June 1, 2013 — 5:52 AM
Katherine says:
I don’t read blurbs. I see them as mostly useless. I used to read them, but they were all either too generic to tell me anything or referenced another author whose work I haven’t read. “Best Penguin/Unicorn love story author since Freddy Black!” Etc…
June 1, 2013 — 1:10 PM
jreinmiller says:
If the book is by an author I don’t know, a blurb by an author I know, and whose reading I enjoy, can sway me to try the book out. Or push me over the fence if the writing looks good but I’m not sure. What the blurb says, is generally unimportant for me.
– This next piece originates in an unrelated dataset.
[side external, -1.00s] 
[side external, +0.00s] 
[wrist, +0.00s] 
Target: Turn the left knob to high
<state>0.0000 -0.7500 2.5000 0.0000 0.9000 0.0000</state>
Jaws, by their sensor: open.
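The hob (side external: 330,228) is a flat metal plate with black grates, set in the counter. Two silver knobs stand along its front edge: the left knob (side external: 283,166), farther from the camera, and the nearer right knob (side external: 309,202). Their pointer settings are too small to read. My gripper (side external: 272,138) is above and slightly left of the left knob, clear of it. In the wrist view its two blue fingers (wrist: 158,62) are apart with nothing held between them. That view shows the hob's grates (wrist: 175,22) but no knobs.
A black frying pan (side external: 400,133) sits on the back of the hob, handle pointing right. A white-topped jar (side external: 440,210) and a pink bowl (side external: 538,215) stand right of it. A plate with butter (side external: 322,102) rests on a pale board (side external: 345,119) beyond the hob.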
If there are a lot of blurbs, they generally just merge into a meaningless list. Just one or two blurbs on the front or back is plenty for me. I don’t really need / want to see every good review or award won packed inside the book.
June 2, 2013 — 12:37 PM
Verna Hall says:
Oh Chuck – I’ll blurb anything you write – Oh wait, I’m a nobody. But a pretty well-read nobody and I Googled this whole author to author blurb business because I just read a rather poorly written thriller blurbed with fulsome praise from a couple of authors who are excellent writers. The book in question couldn’t eat their lunch in a million years and the blurbers must have noticed the inferior writing but still tossed off over-the-top encomiums as though it were a potential challenge to John LeCarre. Why? I wondered. Reciprocity? Which of these excellent authors could benefit from praise from a rather sub-par writer. Oh, please, let them not have been paid. Charity? Why? To call into question their taste in books. Really, anyone who can write a thriller as well as Harlan Coben and Katherine Neville would notice the shortcomings of – OK spoiler alert -Andrew Kaplan’s rather lumpy and personally referential “Scorpion Betrayal.” This was certainly not a bad book, but totally undeserving of the high esteem awarded by the two blurbers. And yes, if an author whose writing I enjoy recommends a book I’ll try it out. Theme and content may not be to my taste on occasion, but at least the reviewed book is usually written with great felicity.
So if anyone has an answer to these or similar questions, I’d love to hear.